Çünkü mizah eleştirmek demektir. Biz toplum olarak eleştiri konusunda tam bir fiyaskoyuz. Ya herkesi gömmek aşağı çekmek ve kusur aramak olarak görüyoruz ya da hiçbir defoyu görmeden kusursuzca övmek. Ortası yok bizde. Ama mizahı mizah yapan şey özeleştiridir bana göre. Kendi alanınla, kendi defonla, kendi sosyal statünle, kendi davranışlarınla, kendi huylarınla dalga geçebilmekle başlar mizah. Kendini görebilmek ve bunu olgunlukla karşılayabilmektir seyirci tarafında da. İşte bunlar zaman zaman rahatsız edebiliyor insanları. Görmek istemedikleri şeyleri çat diye suratlarına çarpınca hiç görmek istemedikleri bir tanıdıklarını görmüş gibi oluyorlar. Ama bence ciddi bir gelişme var bu konuda haksızlık etmeyeyim.
Sence, beyaz yakalıların dünyasında bir şeyler değişiyor mu artık?
Kesinlikle değişmeye başladı evet. Ama biraz daha hızlanmalı. Sadece benim skeçlerimle ya da kitabımla olacak iş değil. Özellikle yönetici konumundaki insanların kendini değiştirmesi lazım. Diğer tarafta da çalışanların kurban psikolojisinden çıkarak kendi hayatlarının direksiyonlarını ellerine almaları şart. Herkesin el birliğiyle bu sistemi daha iyi bir yere taşıması mümkün.

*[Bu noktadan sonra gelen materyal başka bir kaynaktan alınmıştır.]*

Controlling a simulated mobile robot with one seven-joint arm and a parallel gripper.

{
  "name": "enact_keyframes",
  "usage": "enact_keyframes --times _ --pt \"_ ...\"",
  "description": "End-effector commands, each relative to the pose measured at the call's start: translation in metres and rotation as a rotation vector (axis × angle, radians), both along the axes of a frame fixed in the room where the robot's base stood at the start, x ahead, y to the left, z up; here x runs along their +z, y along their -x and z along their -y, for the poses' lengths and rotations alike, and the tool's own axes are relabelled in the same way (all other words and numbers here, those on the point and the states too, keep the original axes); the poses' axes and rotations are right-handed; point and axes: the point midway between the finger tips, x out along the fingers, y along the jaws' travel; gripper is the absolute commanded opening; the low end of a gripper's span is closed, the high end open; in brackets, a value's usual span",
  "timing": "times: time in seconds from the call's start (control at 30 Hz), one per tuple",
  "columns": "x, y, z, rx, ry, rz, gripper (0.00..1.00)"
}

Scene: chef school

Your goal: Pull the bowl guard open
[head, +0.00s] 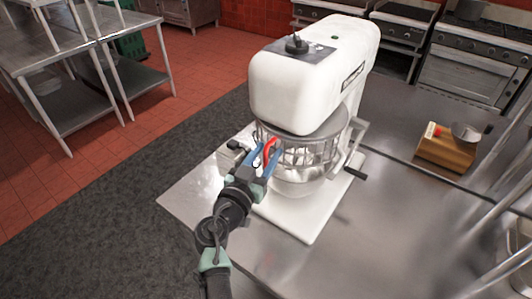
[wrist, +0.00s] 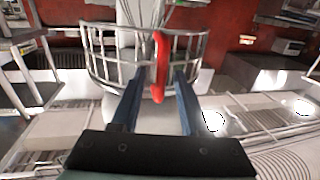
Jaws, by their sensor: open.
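The white stand mixer (head: 310,75) stands on a steel counter. Its wire bowl guard (head: 318,150) curves around the front below the mixer head, above the metal bowl (head: 297,183). The guard (wrist: 98,52) also shows in the wrist view, with its red handle (wrist: 161,65) hanging at the front. The red handle (head: 270,151) is at the guard's left front in the head view. My gripper (head: 265,158) is at the handle with its blue fingers apart. In the wrist view my gripper (wrist: 158,85) has one finger on each side of the handle. I cannot tell whether either finger touches it.
A wooden block with a metal piece (head: 447,150) sits on the counter at the right. Steel shelving (head: 85,60) stands at the left beyond a dark floor mat (head: 150,190). Ovens (head: 460,70) line the back. The counter in front of the mixer is clear.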

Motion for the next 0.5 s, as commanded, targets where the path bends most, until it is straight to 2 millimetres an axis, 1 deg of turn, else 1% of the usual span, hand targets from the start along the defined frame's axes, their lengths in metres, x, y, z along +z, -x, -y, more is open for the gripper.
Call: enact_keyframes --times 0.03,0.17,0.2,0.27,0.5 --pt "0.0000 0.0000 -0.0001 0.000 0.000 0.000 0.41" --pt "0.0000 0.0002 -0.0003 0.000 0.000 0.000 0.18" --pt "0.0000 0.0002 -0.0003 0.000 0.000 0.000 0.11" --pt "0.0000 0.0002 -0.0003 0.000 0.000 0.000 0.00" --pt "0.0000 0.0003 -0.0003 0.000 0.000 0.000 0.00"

Kaan, senin gibi biri neden yalnız? Hayır, hayır tabii ki ciddi ciddi bu soruyu sormuyorum :) ama şunu merak ediyorum. Günümüz ilişkilerini durumu ortada ve pek iç açıcı değil, senin gibi hayatın her rengini görebilen ve bu renkleri hayatına katabilen insanlar ilişki yaşayabileceği insanın da hayatın farklı renklerini görebilmesini ister. Bulabileceğine inanıyor musun yoksa umudu tükenmeye yüz tutmuş kesimden misin?

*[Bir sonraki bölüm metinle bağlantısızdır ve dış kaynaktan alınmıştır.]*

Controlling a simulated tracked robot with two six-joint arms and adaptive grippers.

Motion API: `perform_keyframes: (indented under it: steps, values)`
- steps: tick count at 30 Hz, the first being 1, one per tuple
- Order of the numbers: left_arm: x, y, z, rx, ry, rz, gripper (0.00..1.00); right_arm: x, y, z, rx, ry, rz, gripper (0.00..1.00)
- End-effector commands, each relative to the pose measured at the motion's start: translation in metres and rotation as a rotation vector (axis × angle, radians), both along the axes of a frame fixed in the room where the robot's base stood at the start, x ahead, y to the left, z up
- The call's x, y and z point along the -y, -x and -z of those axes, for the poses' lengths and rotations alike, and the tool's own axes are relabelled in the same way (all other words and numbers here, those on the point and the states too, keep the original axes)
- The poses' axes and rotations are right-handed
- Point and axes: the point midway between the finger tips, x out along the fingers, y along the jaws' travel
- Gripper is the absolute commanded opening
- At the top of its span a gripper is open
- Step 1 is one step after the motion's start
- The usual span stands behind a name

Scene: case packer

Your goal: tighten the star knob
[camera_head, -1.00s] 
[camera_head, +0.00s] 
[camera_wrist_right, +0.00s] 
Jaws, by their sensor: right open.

Tabii ki bulacağım. Aşksız yaşanır mı yahu :) Ama şu anda gerçekten yaptığım işe aşığım ve çok üretken bir dönemindeyim hayatımın. Zil zurna aşık olup konsantrasyonumu başka yere kaydırmak istemiyorum. Mizah aşktan beslenen bir sanat dalı değil. Şiir gibi müzik gibi değil. :)
Değil hayallerinin peşinden gitme cesaretini göstermek, “nasıl olsa gerçekleşmez, nerede bende o şans” diyerek hayal kurmaktan bile çekinen bir toplum olarak bize öyle bir şey söyle ki kaba tabirle bizi gaza getirsin. Telefonlarımıza, bilgisayarlarımıza masaüstü yapalım, duvarlarımıza asalım. Hayallerinin peşinden gitmiş ulaşılmış olarak nasıl bir motto verirsin bize?
Kendine meydan oku ve sadece kendini dinle; gerisi kendiliğinden gelecektir :)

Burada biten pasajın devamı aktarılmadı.